(Collected data entries)
# # # # #

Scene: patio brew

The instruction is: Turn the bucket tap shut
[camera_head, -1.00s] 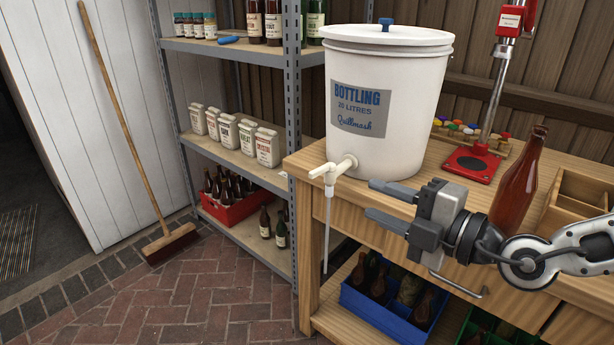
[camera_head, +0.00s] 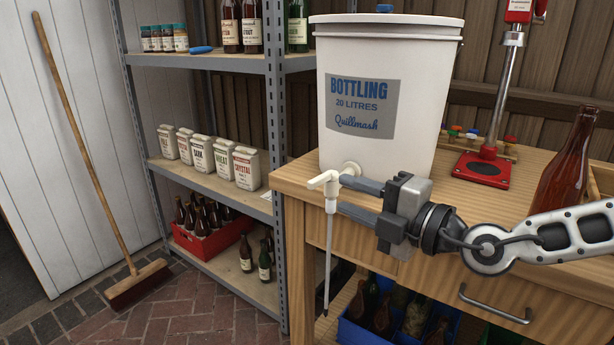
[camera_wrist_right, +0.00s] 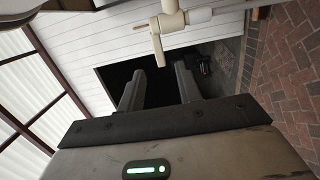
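The white bottling bucket (camera_head: 435,130) stands on the wooden bench with its lid on. Its cream tap (camera_head: 329,183) sticks out low on the front, with a thin tube (camera_head: 328,255) hanging down from it. The tap also shows at the top of the right wrist view (camera_wrist_right: 168,22), ahead of the fingertips. My right gripper (camera_head: 342,196) is open, its two fingers pointing left at the tap. The fingertips are very close to the tap; whether they touch it I cannot tell. Nothing is between the fingers in the wrist view. My left gripper is not in view.
A brown bottle (camera_head: 566,165) and a red capper (camera_head: 482,168) stand on the bench (camera_head: 455,200) to the right. A blue crate (camera_head: 352,333) of bottles sits below. A metal shelf (camera_head: 215,180) with packets and bottles stands left. Air left of the tap is free.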

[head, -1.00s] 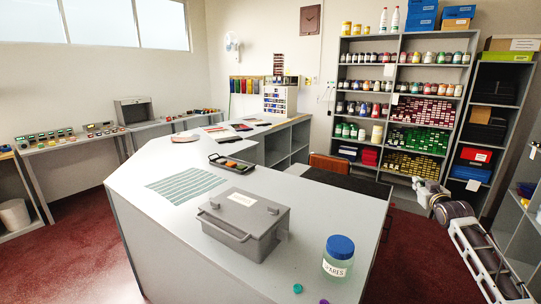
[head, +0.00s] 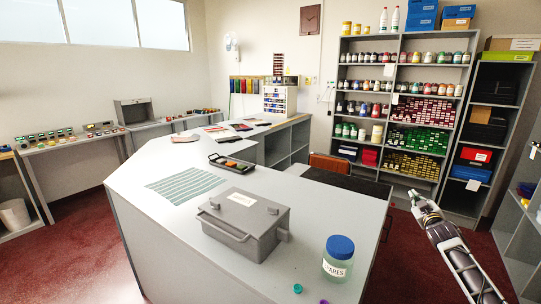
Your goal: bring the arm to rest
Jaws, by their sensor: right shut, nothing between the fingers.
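My right gripper (head: 424,204) is at the right side of the head view, at the end of my right arm, which comes in from the lower right. It is shut and empty. It hangs over the red floor, to the right of the grey counter (head: 150,240) and apart from it. My left gripper is not in view.
On the counter stand a grey lidded metal box (head: 243,222), a jar with a blue lid (head: 338,259), a black tray (head: 232,163) and a striped green sheet (head: 186,185). Small caps (head: 298,288) lie near the front edge. Full shelves (head: 391,80) stand behind.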

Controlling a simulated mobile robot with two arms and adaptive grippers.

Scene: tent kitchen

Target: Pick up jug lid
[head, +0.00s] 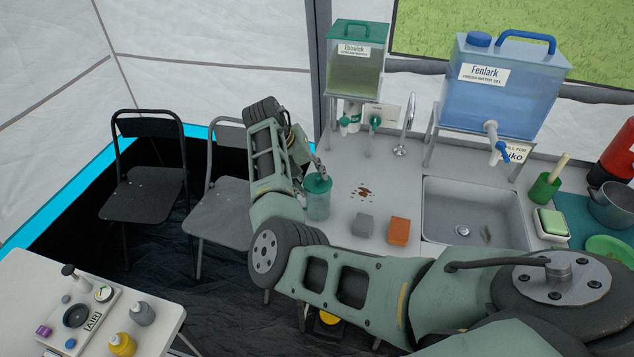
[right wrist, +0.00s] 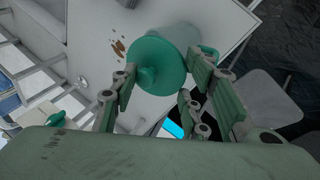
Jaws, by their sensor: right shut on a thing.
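The jug lid (head: 319,183) is a round green disc with a knob, on top of the clear jug (head: 318,206) at the left end of the counter. My right gripper (head: 316,168) is at the lid. In the right wrist view the lid (right wrist: 160,65) sits between the fingers of the gripper (right wrist: 172,80), which are shut on it. The jug's body (right wrist: 179,34) shows just behind the lid, and I cannot see a clear gap between them. My left gripper is not in view.
A grey sponge (head: 363,224) and an orange sponge (head: 399,231) lie right of the jug, before the sink (head: 470,206). A brown spill (head: 362,193) is on the counter (head: 345,240). A green water tank (head: 355,70) stands behind. Two chairs (head: 150,190) are at left.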

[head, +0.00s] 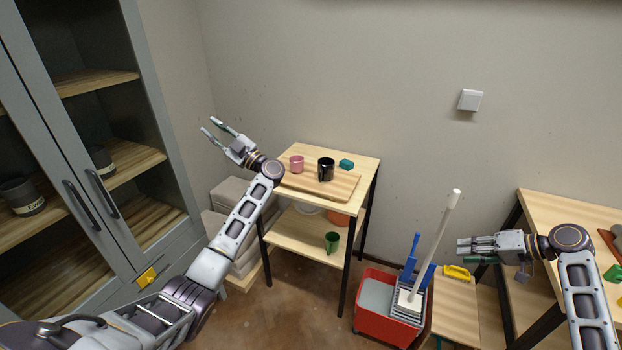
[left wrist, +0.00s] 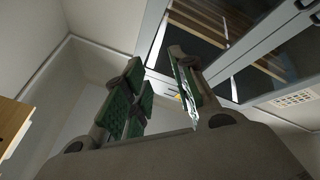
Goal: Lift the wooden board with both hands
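The wooden board (head: 338,186) lies flat on the top of a small wooden shelf table. A pink mug (head: 296,164), a black mug (head: 326,169) and a small teal block (head: 346,164) are on or beside it; the block's exact support is hard to tell. My left gripper (head: 212,131) is open and empty, raised to the left of the table and pointing away from the board. Its fingers also show apart in the left wrist view (left wrist: 160,90).
The shelf table (head: 367,165) has a lower shelf with a green cup (head: 332,242). A red mop bucket (head: 385,318) with an upright handle stands between this table and my right gripper. A second table (head: 560,208) is at right, a grey cabinet (head: 130,150) at left.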

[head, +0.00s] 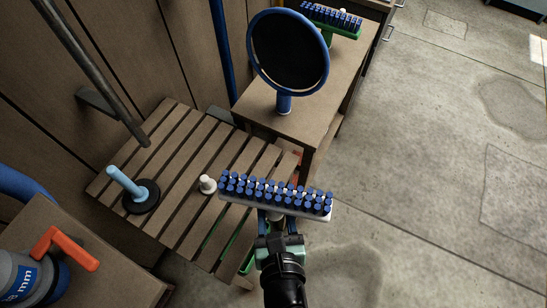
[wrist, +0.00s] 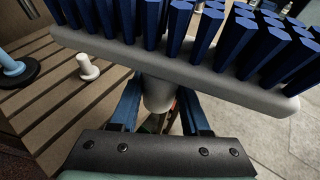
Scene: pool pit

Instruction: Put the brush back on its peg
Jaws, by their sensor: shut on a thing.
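A brush (head: 276,195) with a long pale grey back and several rows of blue bristles is held up by my gripper (head: 278,240), bristles facing upward. In the wrist view the brush (wrist: 190,62) spans the top, and the blue fingers close around its grey stem (wrist: 158,95). On the slatted bench (head: 187,150) stand a light blue peg (head: 125,182) on a black disc and a short white peg (head: 207,184). The brush is to the right of both, near the bench's front right edge. Both also show in the wrist view, the blue one (wrist: 10,65) and the white one (wrist: 88,67).
A wooden table (head: 310,120) behind the bench carries a round blue-rimmed black disc (head: 290,50) on a stem and a green-backed brush (head: 333,18). A grey metal bar (head: 92,70) slants over the bench. An orange-handled fitting (head: 62,250) stands front left. Concrete floor on the right is clear.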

# # # # #

* [What you will do]:
Everything from the first line of the entries through the line that contains "[camera_head, +0.00s]" is to be reproduced exactly, except the pictures.

* [Task answer]:
Scene: patio brew

The instruction is: Turn the bucket tap shut
[camera_head, -1.00s] 
[camera_head, +0.00s] 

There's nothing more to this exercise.